August 27/07: "PS: "Satanic Panic" is one of your many undocumentable (when you get down to it) lies. Been there, done that. You and the False Memory Syndrome Foundation exist to discredit the victims of mind control activity. I exposed the FMSF long ago. You I'm exposing now. Same kettle of fish. Wallow in it. You are a collaborator in crimes aginst children, and don't want to come across as that. Too bad. I see you for what you are. That's what Constantines do. Poison yourself with asparatame, for all I care. It's the innocent that I'm trying to protect. The moles should follow their own advice on aspartame. Where's the libel suit? Haven't I defamed you by labelling you publicly as a mole? No. You deny it indirectly, by suggestion, above, but aren't you angry? I would be. I'd probably threaten to sue. But you take it in stride. Good little mole. I like you, too."
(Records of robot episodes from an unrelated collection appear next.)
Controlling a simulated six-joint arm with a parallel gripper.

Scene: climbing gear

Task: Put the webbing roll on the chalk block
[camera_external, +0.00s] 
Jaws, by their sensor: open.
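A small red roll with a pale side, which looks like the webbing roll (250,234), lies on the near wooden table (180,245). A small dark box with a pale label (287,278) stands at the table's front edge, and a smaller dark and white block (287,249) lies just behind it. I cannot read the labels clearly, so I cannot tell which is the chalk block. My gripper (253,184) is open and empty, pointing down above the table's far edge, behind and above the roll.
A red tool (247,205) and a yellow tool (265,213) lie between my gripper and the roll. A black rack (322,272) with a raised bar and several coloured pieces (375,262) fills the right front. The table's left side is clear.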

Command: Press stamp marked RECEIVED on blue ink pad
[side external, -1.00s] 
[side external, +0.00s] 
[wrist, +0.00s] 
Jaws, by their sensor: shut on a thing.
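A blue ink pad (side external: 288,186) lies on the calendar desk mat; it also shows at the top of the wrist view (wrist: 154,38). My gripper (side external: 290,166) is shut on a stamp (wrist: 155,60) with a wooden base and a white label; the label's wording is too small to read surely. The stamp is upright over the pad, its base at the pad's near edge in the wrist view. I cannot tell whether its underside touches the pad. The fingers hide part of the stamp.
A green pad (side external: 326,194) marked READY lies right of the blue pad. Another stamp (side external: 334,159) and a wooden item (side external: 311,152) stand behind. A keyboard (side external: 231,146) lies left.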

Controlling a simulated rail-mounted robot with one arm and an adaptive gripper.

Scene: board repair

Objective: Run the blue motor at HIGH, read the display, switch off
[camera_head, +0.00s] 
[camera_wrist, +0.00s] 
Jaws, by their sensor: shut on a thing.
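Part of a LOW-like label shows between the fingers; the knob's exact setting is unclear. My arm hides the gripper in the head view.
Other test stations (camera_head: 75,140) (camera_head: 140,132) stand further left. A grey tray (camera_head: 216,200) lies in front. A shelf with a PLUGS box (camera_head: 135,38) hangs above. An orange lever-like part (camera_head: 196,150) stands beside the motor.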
Not only was Mr. Constantine horribly mistaken about my gender (I'm a Canadian housewife, not an American man as he assumed), my source of income (I'm a housewife, not a CIA agent), but he's also dreadfully mistaken about my opinion of the False Memory Syndrom Foundation. I do not approve of this organization and I don't support it any way, nor do I reference the little valuable info that it provides from time to time. Why? The non-profit org was started by an accused child molestor, and his daughter's claims have never been disproven; there is no such thing as "FMS" - it was created by a member of the group, Ralph Underwager, who was later expelled from the group for expressing pro-pedophilia sentiments in a Dutch publication. I believe false memories can and do exist, but these aren't the people to be investigating it.